Physics AS- Quantum Phenomena

Posted by Abir Hossain on

3.1 THE PHOTOELECTRIC EFFECT:

What is the photoelectric effect?

  • If radiation of high enough frequency is shone onto the surface of a metal, it will emit electrons instantly.
  • For most metals, the required frequency is in the ultraviolet region.
    • Because of the way atoms are bonded together in metals, metals contain free electrons that are able to move about in the metal.
    • The electron near the surface of the metal absorbs energy from the radiation which makes them vibrate.
    • If an electron absorbs enough energy, the bonds holding it can be broken and the electron can be released.
    • This is the photoelectric effect and the electrons being emitted are called photoelectrons.

Main conclusions made from the photoelectric effect:

  1. For a given metal, no electrons are emitted if the radiation has a frequency below a certain value called the threshold frequency.
  2. Photoelectrons are emitted with a variety of kinetic energies from zero to a maximum value. (Value of maximum kinetic energy increases with the frequency of the radiation).
  3. Intensity of the radiation is the energy per second hitting an area of the metal.

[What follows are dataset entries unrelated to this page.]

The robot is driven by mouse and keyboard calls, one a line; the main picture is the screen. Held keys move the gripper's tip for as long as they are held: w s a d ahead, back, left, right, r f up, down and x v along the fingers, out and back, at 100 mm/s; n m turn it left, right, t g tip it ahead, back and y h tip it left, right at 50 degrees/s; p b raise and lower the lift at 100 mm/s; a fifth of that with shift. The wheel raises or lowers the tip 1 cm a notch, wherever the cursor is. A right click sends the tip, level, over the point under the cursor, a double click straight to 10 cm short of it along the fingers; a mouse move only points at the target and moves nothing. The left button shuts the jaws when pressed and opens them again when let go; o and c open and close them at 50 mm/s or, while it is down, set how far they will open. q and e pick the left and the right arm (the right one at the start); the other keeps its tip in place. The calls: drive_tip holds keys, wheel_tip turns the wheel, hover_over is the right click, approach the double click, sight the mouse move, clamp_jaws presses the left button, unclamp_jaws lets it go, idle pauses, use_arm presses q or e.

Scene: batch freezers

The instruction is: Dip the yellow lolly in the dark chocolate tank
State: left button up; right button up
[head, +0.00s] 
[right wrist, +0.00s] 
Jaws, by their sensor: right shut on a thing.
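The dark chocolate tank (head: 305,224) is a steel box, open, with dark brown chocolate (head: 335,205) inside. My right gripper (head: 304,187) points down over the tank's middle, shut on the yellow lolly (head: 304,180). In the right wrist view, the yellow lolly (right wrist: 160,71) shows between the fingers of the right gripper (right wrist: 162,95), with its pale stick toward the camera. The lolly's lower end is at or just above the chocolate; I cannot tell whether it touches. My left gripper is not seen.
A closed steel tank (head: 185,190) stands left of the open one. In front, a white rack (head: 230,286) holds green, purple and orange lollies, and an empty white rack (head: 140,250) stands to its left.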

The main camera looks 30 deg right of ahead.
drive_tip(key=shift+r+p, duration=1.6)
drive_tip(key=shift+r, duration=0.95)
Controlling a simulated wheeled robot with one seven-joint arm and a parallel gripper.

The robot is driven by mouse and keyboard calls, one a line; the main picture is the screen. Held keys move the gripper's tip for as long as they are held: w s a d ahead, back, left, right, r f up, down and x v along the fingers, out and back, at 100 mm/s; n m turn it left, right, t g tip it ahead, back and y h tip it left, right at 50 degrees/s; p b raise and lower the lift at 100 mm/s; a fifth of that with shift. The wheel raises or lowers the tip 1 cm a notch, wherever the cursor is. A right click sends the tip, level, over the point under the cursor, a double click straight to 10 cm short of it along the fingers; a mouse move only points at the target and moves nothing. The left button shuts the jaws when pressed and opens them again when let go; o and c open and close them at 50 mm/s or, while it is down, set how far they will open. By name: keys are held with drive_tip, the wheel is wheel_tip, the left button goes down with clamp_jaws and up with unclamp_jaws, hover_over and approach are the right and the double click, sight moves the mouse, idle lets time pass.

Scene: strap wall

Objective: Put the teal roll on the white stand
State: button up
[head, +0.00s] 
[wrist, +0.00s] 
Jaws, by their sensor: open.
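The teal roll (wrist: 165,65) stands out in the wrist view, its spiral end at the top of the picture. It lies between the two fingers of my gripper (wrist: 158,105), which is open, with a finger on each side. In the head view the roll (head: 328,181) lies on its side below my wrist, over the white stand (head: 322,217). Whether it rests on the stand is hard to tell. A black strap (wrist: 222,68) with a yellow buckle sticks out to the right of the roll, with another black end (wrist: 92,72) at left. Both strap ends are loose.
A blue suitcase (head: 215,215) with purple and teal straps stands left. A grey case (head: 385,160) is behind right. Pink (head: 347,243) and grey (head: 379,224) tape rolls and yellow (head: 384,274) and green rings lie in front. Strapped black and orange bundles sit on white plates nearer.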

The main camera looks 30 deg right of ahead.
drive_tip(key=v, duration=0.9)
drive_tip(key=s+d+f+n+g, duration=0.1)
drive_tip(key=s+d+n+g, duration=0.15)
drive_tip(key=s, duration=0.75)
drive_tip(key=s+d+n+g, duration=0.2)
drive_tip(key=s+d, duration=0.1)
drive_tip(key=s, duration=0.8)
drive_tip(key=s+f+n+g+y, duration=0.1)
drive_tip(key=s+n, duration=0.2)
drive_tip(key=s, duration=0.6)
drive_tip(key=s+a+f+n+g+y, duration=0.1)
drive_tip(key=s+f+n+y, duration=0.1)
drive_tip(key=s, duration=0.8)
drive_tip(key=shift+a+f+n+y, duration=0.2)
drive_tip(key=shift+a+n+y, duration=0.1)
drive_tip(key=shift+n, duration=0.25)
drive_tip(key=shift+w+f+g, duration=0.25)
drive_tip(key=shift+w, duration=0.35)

Maximum kinetic energy of the photoelectrons is unaffected by intensity of the radiation.
  4. Number of photoelectrons emitted per second is proportional to the intensity of the radiation, provided the the frequency is greater than the threshold frequency.

Problems:

  • Minimum frequency depends upon the type of metal.
    • Wavelength of the incident light must be less than a maximum value = to the speed of light divided by the threshold frequency.
  • Photoelectric emission occurs without any delay, instant.
    • As soon as the incident radiation is directed at the surface of the metal, provided the frequency exceeds the threshold frequency.

Threshold frequency:

  • Wave theory says that for a particular frequency of EM wave, the energy carried should be proportional to the intensity of the beam.
  • The energy carried by the EM wave would also spread evenly over the wavefront.
    • This means that if an EM wave were shone on a metal, each free electron on the surface would gain a bit of energy from each incoming wavefront, gradually each electron would gain enough energy to escape the metal.
    • The lower the frequency, the longer it takes for the electron to gain enough energy to escape, provided that the wave is above the threshold frequency.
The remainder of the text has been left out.